Composition of β- and γ-ray distinguishing detector and results of 90Sr source irradiation test

Figure 4 Composition of β- and γ-ray distinguishing detector and results of 90Sr source irradiation test

The developed device was calibrated using a standard solution of a known radioactivity concentration for quantification at the actual 1F site. As a result, count rates showed a good linear correlation with radioactive material concentrations in the range of 100 Bq/L to 10000 Bq/L, demonstrating that the device can be used to quantity radioactivity in this concentration range (Figure 5). The calibrated device was installed in the actual drainage of the 1F to check its durability and to evaluate the reliability of measurement results. The evaluation method was to compare monitoring results with the results of measurement by the conventional method, i.e., sampling water from the drainage and measuring the concentration of 90Sr in a laboratory (Figure 6). As a result of the comparison, it was found that the measurements of the fiber-type monitor showed a similar trend as the measurements by sampling, and the fiber-type monitor is applicable as a reliable radiation monitor. In response to this result, the TEPCO HD manufactured practical-use monitors, installed them at the 1F site, and started operating them on January 31, 2020.

Result of calibration using contaminated water of known radioactivity concentration

Figure 5 Result of calibration using contaminated water of known radioactivity concentration

Result of monitoring in 1F drainage (example)

Figure 6 Result of monitoring in 1F drainage (example)

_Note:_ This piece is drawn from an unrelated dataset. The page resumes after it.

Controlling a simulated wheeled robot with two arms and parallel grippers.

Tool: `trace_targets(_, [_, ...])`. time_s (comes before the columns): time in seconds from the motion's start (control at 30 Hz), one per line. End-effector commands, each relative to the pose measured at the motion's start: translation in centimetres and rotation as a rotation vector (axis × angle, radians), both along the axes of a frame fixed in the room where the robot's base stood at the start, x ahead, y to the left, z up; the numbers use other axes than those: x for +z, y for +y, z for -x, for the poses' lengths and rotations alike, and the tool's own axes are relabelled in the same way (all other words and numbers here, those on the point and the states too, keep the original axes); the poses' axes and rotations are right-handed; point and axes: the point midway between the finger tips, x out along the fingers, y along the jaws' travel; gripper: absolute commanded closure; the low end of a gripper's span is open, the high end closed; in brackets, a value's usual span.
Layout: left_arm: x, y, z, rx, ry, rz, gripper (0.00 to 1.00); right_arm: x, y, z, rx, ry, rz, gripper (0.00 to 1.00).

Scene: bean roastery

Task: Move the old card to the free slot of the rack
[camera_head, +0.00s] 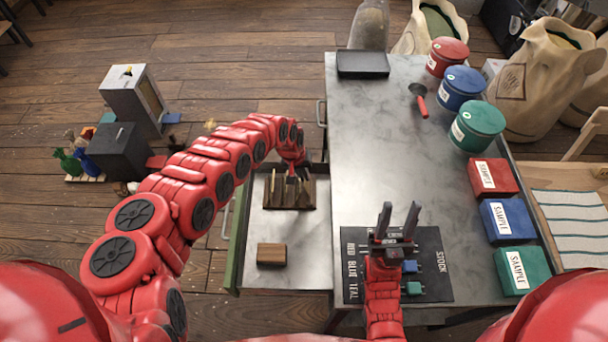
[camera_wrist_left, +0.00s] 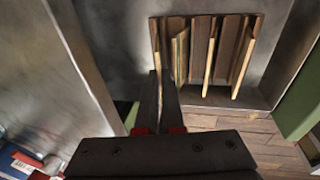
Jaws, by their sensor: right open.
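A dark wooden rack (camera_head: 290,193) stands in the open drawer left of the table. In the left wrist view the rack (camera_wrist_left: 197,68) has several thin upright pieces in it, tan and greenish at their edges. My left gripper (camera_head: 295,175) is at the rack. Its fingers (camera_wrist_left: 163,85) are close together at the rack's left end, with a thin tan card (camera_wrist_left: 160,50) between them, its lower end at the rack. I cannot tell which card is the old one. My right gripper (camera_head: 398,216) is open and empty above the black mat.
The black stock mat (camera_head: 432,285) holds small blue and teal pieces. A brown wooden block (camera_head: 271,254) lies in the drawer (camera_head: 313,262). Canisters and sample boxes (camera_head: 508,220) line the table's right edge. The table's middle (camera_head: 385,150) is clear.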

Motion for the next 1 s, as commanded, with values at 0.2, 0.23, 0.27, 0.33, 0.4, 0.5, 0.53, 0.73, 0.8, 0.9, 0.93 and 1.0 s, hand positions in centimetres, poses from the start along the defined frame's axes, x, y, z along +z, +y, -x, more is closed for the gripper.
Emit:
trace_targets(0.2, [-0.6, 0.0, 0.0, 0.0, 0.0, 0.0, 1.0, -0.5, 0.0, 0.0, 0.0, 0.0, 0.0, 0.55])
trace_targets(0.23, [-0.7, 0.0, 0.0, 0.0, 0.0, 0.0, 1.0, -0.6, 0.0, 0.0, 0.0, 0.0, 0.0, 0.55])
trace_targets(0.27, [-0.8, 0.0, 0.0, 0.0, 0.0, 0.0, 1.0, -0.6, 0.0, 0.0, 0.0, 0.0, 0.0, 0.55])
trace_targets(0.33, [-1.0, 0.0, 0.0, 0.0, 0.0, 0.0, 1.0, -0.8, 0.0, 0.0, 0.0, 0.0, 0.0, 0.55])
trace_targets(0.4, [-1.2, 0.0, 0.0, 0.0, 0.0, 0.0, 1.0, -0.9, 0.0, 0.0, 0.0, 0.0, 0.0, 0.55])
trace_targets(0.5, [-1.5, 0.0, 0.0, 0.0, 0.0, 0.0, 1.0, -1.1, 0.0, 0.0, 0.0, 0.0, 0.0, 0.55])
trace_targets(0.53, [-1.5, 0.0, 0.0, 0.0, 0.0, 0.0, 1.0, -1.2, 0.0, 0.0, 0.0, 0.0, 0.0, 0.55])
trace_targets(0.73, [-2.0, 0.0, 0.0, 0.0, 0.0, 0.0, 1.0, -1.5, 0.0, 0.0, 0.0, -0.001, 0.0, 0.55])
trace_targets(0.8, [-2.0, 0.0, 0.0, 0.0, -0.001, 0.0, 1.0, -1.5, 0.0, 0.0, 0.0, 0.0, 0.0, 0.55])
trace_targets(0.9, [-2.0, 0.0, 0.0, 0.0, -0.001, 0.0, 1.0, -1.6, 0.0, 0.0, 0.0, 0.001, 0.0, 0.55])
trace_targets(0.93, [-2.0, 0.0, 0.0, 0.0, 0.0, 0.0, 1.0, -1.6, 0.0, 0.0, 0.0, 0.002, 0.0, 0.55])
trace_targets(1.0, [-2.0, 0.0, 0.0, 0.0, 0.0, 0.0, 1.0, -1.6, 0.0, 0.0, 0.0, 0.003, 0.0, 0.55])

The technology developed in this project enabled on-site real-time monitoring of 90Sr in contaminated water, which used to be difficult in the past. With it, if there is a possibility of contaminated water leakage in the drainage, 90Sr concentrations in the drainage can be checked using a PC installed in an office, instead of sampling water from the drainage and analyzing it in a laboratory. This will greatly contribute to swift decisions on contaminated water leakage and reduced workload on workers. In addition, this technology is applicable to other nuclear power stations as a monitor of water discharged from them. JAEA plans to provide any necessary support in the case of failure of the fiber-type monitor after installation or any issues that may emerge. JAEA will continue to cooperate and contribute to the decommissioning of the 1F through research and development.

[Glossary]

  • *1 Plastic scintillation fiber (fiber-type monitor):
    It was developed in the early 1980s for the purpose of measuring the travel distance of fast charged particles in the field of high energy physics. In the late 1990s, it was combined with the Time-of-Flight (TOF) method*3 and applied as a technique to measure dose rate distributions inside reactors and facilities. The core material*4 of plastic scintillation fiber is plastic scintillator that is sensitive to radiations and generates light when irradiated. A plastic scintillation fiber can identify the position of the generated light from the difference in time the light reaches photomultiplier tubes located at both ends of the fiber. Since it is string-shaped, it has a large contact area in water and enables measurement with relatively high efficiency. The fiber-type detector can be manufactured at a relatively low cost especially for the detector part, yet enables highly efficient measurement of radioactive materials in water for the reason above. Plastic scintillation fiber was jointly developed by Japan Radiation Engineering Co., Ltd. and JAEA.

  • *2 β-rays emitted by 90Sr:
    90Y generated as a β-decay product of 90Sr emits high energy (2.28 MeV) β-rays.

  • *3 Time-of-Flight (TOF) method:
    The TOF method is a general method to measure the distance, which derives the distance from a light source using the time of flight (delay time) of light from being emitted from the light source, reflected at the target object, and reaching the sensor and the speed of light (3×108 m/s). In plastic scintillation fibers, the position is determined by the difference in time for light to reach photomultiplier tubes at both ends.

  • *4 Core material:
    A general optical fiber cable has a three-layer structure consisting of the core (or core material), clad outside the core, and coating to cover the clad. By using a core with a higher refractive index than the clad, light travels through the core only through total reflection and refraction. In the fiber-type monitor, a plastic scintillation fiber sensitive to radiations is used as the core material.


Reference

  1. 眞田幸尚, 福島第1原子力発電所事故後におけるプラスチックシンチレーションファイバを用いた環境計測, 光学, 45, 300-305, 2016.
  2. 眞田幸尚他, 水底のin-situ放射線分布測定手法の開発 JAEA-Research 2014-005, 2014.
  3. 眞田幸尚他, プラスチックシンチレーションファイバ測定技術の福島第一原子力発電所における汚染水管理への応用, JAEA-Research 2016-011, 2016.